• To be done:
Repeat the data word for word. Do not include the pictures.

• Manipulation episode records:
== == ==

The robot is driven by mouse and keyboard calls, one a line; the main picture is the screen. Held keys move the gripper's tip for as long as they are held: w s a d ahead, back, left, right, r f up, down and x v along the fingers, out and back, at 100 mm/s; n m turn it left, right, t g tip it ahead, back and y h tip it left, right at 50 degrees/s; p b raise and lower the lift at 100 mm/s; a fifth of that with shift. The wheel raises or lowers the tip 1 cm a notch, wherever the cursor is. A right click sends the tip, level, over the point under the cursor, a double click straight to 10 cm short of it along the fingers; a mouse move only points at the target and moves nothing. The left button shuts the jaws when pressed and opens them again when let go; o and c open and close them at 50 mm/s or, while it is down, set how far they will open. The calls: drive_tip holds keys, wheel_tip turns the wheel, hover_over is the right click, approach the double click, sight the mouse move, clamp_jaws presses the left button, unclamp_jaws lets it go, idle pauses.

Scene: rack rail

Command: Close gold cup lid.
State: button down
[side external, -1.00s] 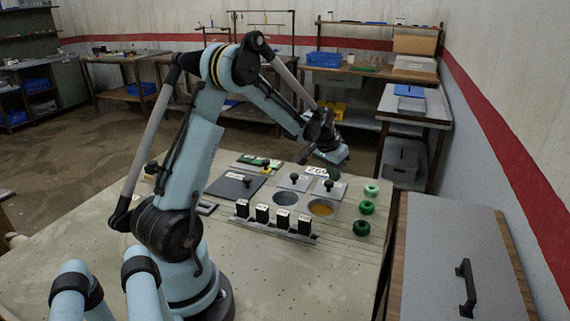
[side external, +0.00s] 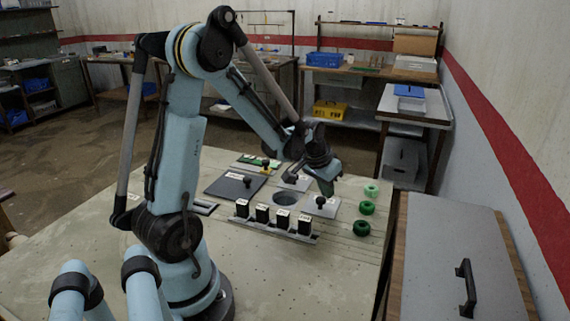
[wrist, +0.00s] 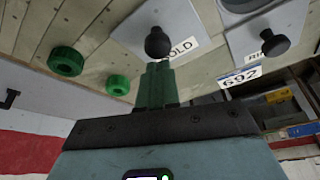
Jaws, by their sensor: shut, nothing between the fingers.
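The gold cup lid (side external: 331,210) is a grey plate with a black knob (side external: 321,201). It lies flat over the spot of the gold cup, whose gold inside is hidden. In the wrist view the lid (wrist: 139,28) shows with its knob (wrist: 157,42) and a GOLD label (wrist: 182,49). My gripper (side external: 327,191) is just behind the knob, pointing down. In the wrist view its green fingers (wrist: 158,67) are together and empty, close to the knob; I cannot tell whether they touch it.
A second round cup (side external: 284,197) is open, with its knobbed lid (side external: 296,181) behind it. Several black labelled blocks (side external: 262,213) stand in front. Green rings (side external: 367,208) lie to the right. A dark square plate (side external: 234,186) is at the left.

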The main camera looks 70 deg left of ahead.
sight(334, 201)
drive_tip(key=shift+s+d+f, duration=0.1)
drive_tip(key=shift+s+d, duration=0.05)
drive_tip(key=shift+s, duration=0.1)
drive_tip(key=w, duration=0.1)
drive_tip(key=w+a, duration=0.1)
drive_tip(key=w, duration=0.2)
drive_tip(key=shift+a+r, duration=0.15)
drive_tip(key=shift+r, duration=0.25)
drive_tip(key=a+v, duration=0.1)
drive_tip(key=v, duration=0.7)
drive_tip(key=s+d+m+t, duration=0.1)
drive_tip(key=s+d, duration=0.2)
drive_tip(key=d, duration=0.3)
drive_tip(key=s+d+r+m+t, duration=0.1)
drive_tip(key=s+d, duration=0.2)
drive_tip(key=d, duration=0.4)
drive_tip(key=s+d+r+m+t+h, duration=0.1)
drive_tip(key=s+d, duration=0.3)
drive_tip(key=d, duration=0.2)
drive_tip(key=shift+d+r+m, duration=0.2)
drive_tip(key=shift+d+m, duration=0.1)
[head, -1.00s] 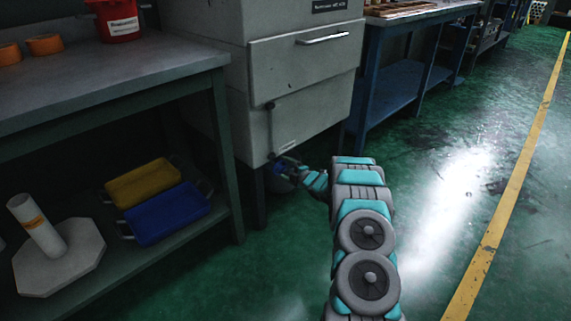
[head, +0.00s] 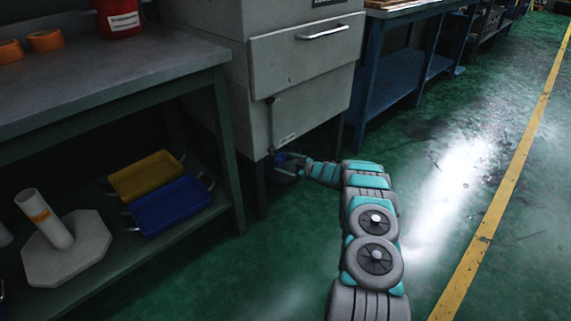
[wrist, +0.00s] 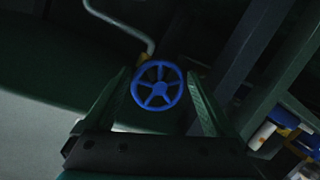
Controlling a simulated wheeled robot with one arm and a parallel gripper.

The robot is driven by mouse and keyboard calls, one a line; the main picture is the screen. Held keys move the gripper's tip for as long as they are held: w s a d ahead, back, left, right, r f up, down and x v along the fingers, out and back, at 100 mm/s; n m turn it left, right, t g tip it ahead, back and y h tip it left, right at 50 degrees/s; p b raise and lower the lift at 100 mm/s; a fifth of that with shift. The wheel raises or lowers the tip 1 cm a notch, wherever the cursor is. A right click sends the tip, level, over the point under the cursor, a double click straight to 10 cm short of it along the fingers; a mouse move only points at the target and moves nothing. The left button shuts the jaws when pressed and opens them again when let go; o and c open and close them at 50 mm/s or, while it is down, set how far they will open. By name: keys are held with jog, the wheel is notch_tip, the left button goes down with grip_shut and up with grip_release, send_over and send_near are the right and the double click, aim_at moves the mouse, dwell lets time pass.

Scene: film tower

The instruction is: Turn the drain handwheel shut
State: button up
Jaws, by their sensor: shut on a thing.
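The blue spoked handwheel (wrist: 158,88) sits between the two dark fingers of my gripper (wrist: 159,80) in the wrist view. The fingers are shut on its rim from both sides. In the head view the handwheel (head: 281,158) is a small blue patch low under the grey cabinet (head: 300,95), mostly hidden by my gripper (head: 292,163). A bent grey pipe or rod (wrist: 136,30) shows beyond the wheel in the wrist view. I cannot tell how far the wheel is turned.
A workbench (head: 110,95) stands left, its lower shelf holding a yellow tray (head: 146,176), a blue tray (head: 172,206) and a white post on an octagonal base (head: 68,250). A blue bench (head: 400,85) stands right of the cabinet. The green floor at right is open.

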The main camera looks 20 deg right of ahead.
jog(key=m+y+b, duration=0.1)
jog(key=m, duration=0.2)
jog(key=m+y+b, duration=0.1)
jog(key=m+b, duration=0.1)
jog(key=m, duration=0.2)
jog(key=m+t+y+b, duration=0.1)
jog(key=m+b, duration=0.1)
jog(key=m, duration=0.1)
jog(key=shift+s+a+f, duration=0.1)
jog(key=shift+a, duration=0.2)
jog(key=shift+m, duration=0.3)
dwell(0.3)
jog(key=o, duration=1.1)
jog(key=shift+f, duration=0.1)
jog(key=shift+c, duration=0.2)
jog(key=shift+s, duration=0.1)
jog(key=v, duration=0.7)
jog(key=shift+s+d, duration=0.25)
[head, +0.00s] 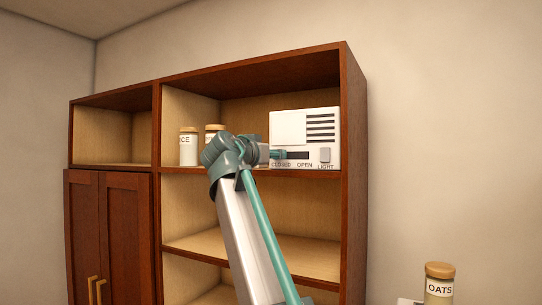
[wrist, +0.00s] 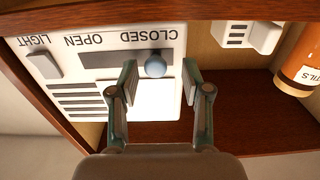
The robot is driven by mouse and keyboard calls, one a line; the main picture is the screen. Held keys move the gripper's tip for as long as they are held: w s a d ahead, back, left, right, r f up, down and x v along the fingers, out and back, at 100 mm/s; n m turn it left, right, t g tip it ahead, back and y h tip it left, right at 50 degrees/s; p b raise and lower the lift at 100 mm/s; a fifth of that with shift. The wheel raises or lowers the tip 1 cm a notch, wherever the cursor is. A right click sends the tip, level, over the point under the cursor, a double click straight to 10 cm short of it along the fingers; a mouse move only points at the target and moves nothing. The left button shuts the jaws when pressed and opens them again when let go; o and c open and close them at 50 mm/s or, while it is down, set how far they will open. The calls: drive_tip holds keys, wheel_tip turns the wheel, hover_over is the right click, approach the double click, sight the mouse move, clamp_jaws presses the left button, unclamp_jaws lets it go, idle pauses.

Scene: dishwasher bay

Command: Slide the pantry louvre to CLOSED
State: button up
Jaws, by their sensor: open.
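The pantry louvre panel (head: 325,153) is a white box on the upper shelf, with dark slats at its right and a plain white plate at its left. It shows upside down in the wrist view (wrist: 30,45). A blue round knob (wrist: 155,65) sits in the dark slot, at the end by the word CLOSED; the slot runs clear toward OPEN. My gripper (wrist: 160,74) is open, its fingertips on either side of the knob with a visible gap on each side. In the head view my gripper (head: 277,154) is at the slot's left end and hides the knob.
A LIGHT switch (head: 325,155) is on the panel's right side. Jars (head: 188,147) stand left of my gripper on the same shelf. The cabinet's side wall (head: 353,170) is close right of the panel. An OATS jar (head: 439,285) stands lower right.

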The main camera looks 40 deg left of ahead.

== == ==

• Solution:
The robot is driven by mouse and keyboard calls, one a line; the main picture is the screen. Held keys move the gripper's tip for as long as they are held: w s a d ahead, back, left, right, r f up, down and x v along the fingers, out and back, at 100 mm/s; n m turn it left, right, t g tip it ahead, back and y h tip it left, right at 50 degrees/s; p b raise and lower the lift at 100 mm/s; a fifth of that with shift. The wheel raises or lowers the tip 1 cm a notch, wherever the cursor is. A right click sends the tip, level, over the point under the cursor, a double click straight to 10 cm short of it along the fingers; a mouse move only points at the target and moves nothing. The left button shuts the jaws when pressed and opens them again when let go; o and c open and close them at 50 mm/s or, while it is down, set how far they will open. The calls: drive_tip holds keys, wheel_tip turns the wheel, hover_over is the right click, approach the double click, sight the mouse move, clamp_jaws presses the left button, unclamp_jaws lets it go, idle pauses.

Scene: rack rail

Command: Close gold cup lid.
State: button down
[side external, -1.00s] 
[side external, +0.00s] 
[wrist, +0.00s] 
Jaws, by their sensor: shut, nothing between the fingers.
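The gold cup lid (side external: 331,210) is a grey plate with a black knob (side external: 321,201). It lies flat over the spot of the gold cup, whose gold inside is hidden. In the wrist view the lid (wrist: 139,28) shows with its knob (wrist: 157,42) and a GOLD label (wrist: 182,49). My gripper (side external: 327,191) is just behind the knob, pointing down. In the wrist view its green fingers (wrist: 158,67) are together and empty, close to the knob; I cannot tell whether they touch it.
A second round cup (side external: 284,197) is open, with its knobbed lid (side external: 296,181) behind it. Several black labelled blocks (side external: 262,213) stand in front. Green rings (side external: 367,208) lie to the right. A dark square plate (side external: 234,186) is at the left.

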The main camera looks 70 deg left of ahead.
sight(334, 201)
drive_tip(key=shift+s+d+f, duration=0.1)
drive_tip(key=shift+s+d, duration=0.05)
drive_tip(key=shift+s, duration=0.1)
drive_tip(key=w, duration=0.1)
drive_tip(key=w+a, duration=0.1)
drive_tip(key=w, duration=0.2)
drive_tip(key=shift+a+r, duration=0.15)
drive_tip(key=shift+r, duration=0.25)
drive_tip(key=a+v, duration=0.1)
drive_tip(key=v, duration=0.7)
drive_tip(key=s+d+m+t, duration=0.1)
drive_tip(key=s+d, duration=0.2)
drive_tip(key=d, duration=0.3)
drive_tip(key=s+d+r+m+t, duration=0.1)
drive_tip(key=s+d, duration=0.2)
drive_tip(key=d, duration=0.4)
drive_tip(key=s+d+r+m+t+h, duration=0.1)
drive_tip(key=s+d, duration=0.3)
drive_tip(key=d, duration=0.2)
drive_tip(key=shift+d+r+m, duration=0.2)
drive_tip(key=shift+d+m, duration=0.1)
[head, -1.00s] 
[head, +0.00s] 
[wrist, +0.00s] 
Controlling a simulated wheeled robot with one arm and a parallel gripper.

The robot is driven by mouse and keyboard calls, one a line; the main picture is the screen. Held keys move the gripper's tip for as long as they are held: w s a d ahead, back, left, right, r f up, down and x v along the fingers, out and back, at 100 mm/s; n m turn it left, right, t g tip it ahead, back and y h tip it left, right at 50 degrees/s; p b raise and lower the lift at 100 mm/s; a fifth of that with shift. The wheel raises or lowers the tip 1 cm a notch, wherever the cursor is. A right click sends the tip, level, over the point under the cursor, a double click straight to 10 cm short of it along the fingers; a mouse move only points at the target and moves nothing. The left button shuts the jaws when pressed and opens them again when let go; o and c open and close them at 50 mm/s or, while it is down, set how far they will open. By name: keys are held with jog, the wheel is notch_tip, the left button goes down with grip_shut and up with grip_release, send_over and send_near are the right and the double click, aim_at moves the mouse, dwell lets time pass.

Scene: film tower

The instruction is: Turn the drain handwheel shut
State: button up
Jaws, by their sensor: shut on a thing.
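The blue spoked handwheel (wrist: 158,88) sits between the two dark fingers of my gripper (wrist: 159,80) in the wrist view. The fingers are shut on its rim from both sides. In the head view the handwheel (head: 281,158) is a small blue patch low under the grey cabinet (head: 300,95), mostly hidden by my gripper (head: 292,163). A bent grey pipe or rod (wrist: 136,30) shows beyond the wheel in the wrist view. I cannot tell how far the wheel is turned.
A workbench (head: 110,95) stands left, its lower shelf holding a yellow tray (head: 146,176), a blue tray (head: 172,206) and a white post on an octagonal base (head: 68,250). A blue bench (head: 400,85) stands right of the cabinet. The green floor at right is open.

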The main camera looks 20 deg right of ahead.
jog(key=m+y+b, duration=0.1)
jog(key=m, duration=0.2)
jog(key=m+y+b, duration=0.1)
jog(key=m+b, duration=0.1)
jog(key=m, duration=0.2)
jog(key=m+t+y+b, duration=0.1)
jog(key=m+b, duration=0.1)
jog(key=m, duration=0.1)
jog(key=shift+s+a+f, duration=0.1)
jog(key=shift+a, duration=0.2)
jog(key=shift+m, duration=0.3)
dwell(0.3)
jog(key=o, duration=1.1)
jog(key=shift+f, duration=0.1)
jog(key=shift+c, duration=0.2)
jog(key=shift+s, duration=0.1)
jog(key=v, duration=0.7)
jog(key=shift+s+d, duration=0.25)
[head, +0.00s] 
[wrist, +0.00s] 
The robot is driven by mouse and keyboard calls, one a line; the main picture is the screen. Held keys move the gripper's tip for as long as they are held: w s a d ahead, back, left, right, r f up, down and x v along the fingers, out and back, at 100 mm/s; n m turn it left, right, t g tip it ahead, back and y h tip it left, right at 50 degrees/s; p b raise and lower the lift at 100 mm/s; a fifth of that with shift. The wheel raises or lowers the tip 1 cm a notch, wherever the cursor is. A right click sends the tip, level, over the point under the cursor, a double click straight to 10 cm short of it along the fingers; a mouse move only points at the target and moves nothing. The left button shuts the jaws when pressed and opens them again when let go; o and c open and close them at 50 mm/s or, while it is down, set how far they will open. The calls: drive_tip holds keys, wheel_tip turns the wheel, hover_over is the right click, approach the double click, sight the mouse move, clamp_jaws presses the left button, unclamp_jaws lets it go, idle pauses.

Scene: dishwasher bay

Command: Slide the pantry louvre to CLOSED
State: button up
Jaws, by their sensor: open.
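The pantry louvre panel (head: 325,153) is a white box on the upper shelf, with dark slats at its right and a plain white plate at its left. It shows upside down in the wrist view (wrist: 30,45). A blue round knob (wrist: 155,65) sits in the dark slot, at the end by the word CLOSED; the slot runs clear toward OPEN. My gripper (wrist: 160,74) is open, its fingertips on either side of the knob with a visible gap on each side. In the head view my gripper (head: 277,154) is at the slot's left end and hides the knob.
A LIGHT switch (head: 325,155) is on the panel's right side. Jars (head: 188,147) stand left of my gripper on the same shelf. The cabinet's side wall (head: 353,170) is close right of the panel. An OATS jar (head: 439,285) stands lower right.

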The main camera looks 40 deg left of ahead.

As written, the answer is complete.